Gen Mundos, among others, calls on Congolese armed groups to disassociate themselves feom foreign armed groups and surrender to the FARDC.
Most of the Congolese army’s clashes with anti-Rwanda militia are concentrated in the areas of Kalehe territory, where the CNRD – part of the larger MRCD Ubumwe political platform led by, among others, Belgium-based former Rwandan Prime Minister Faustin Twagiramungu, is entrenched.
The CNRD is one of the groups that parted ways with FDLR, an offshoot of the forces and militia groups that crossed into DR Congo from Rwanda after slaughtering more than a million people during the 1994 Genocide against the Tutsi in Rwanda, in 2016.
The CNRD is led by former FDLR vice president ‘Lt Gen’ Laurent Ndagijimana, alias, Wilson Irategeka or Rumbago. Its military wing, FLN, is led by ‘Lt Gen’ Habimana Hamada.
The FLN first raided a Rwandan village near the border with Burundi in June, last year, before another attack in December, when three passenger service vehicles were ambushed inside Nyungwe Forest.
DR Congo’s President Félix Tshisekedi has vowed to deal with the problem of insecurity in his country, especially in the east where a myriad of militia are wreaking havoc.
In September, the Congolese army killed the former supreme commander of the genocidal militia FDLR Sylvestre Mudacumura, who had evaded capture for over a decade.
Early last month, ‘Gen’ Juvénal Musabyimana, alias Jean-Michel Africa, the commander of RUD-Urunana, another splinter group, was killed in another operation in Binza, Rutchuru.
In December last year, Congolese security organs arrested FDLR spokesperson Ignace Nkaka, alias LaForge Fils Bazeye, and ‘Lt Col’ Jean-Pierre Nsekanabo, its head of intelligence. The two were returning from Uganda after attending a meeting with another anti-Rwanda group, RNC, led by fugitive Kayumba Nyamwasa. They were later transferred to Kigali where they are now on trial.

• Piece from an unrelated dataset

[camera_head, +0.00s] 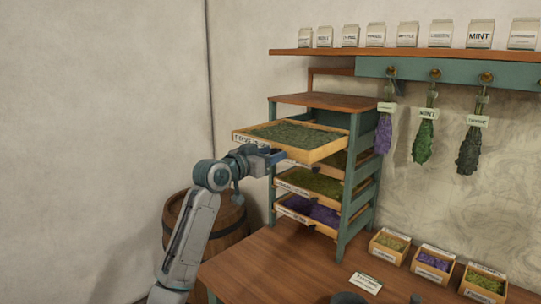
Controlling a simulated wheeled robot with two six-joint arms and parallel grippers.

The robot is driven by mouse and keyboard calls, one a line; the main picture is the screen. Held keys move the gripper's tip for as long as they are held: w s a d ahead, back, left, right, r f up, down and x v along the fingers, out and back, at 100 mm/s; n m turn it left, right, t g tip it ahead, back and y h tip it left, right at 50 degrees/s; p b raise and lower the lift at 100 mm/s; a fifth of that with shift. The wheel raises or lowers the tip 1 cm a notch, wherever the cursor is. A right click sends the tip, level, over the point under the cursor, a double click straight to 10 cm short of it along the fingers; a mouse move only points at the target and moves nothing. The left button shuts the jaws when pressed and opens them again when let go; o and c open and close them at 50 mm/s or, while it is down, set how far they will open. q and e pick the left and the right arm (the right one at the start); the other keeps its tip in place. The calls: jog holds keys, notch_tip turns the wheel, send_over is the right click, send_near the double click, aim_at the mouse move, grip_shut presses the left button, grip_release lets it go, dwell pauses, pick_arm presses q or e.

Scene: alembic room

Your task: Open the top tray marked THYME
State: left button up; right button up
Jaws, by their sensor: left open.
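The top tray (330,152), a pale wooden drawer full of dark green herb, juts well out of the front of the teal rack (355,207). The label on its front is too small to read surely. My left arm comes up from the bottom, and my left gripper (276,158) is open just below the tray's front edge. I cannot tell whether it touches the tray. My right gripper is not in view.
Lower trays with green herb (314,183) and purple herb (318,213) sit in the rack. A barrel (232,220) stands behind my arm. Small herb boxes (436,263) and a card (366,282) lie on the wooden table (270,270). Herb bunches (426,138) hang at right.

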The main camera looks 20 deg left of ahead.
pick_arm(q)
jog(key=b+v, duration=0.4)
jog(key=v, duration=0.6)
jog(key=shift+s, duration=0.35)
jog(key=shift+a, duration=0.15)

A UN report of experts released in December, last year, indicated that several anti-Kigali groups, including Nyamwasa’s RNC joined hands and set up a training base in eastern DR Congo.
Several RNC fighters, including Captain (rtd) Charles ‘Sibo’ Sibomana, formerly the group’s second in command, were also recently killed. Others such as RNC’s top commander Major (rtd) Habib Mudathiru, were arrested and handed over to Rwanda and are now on trial.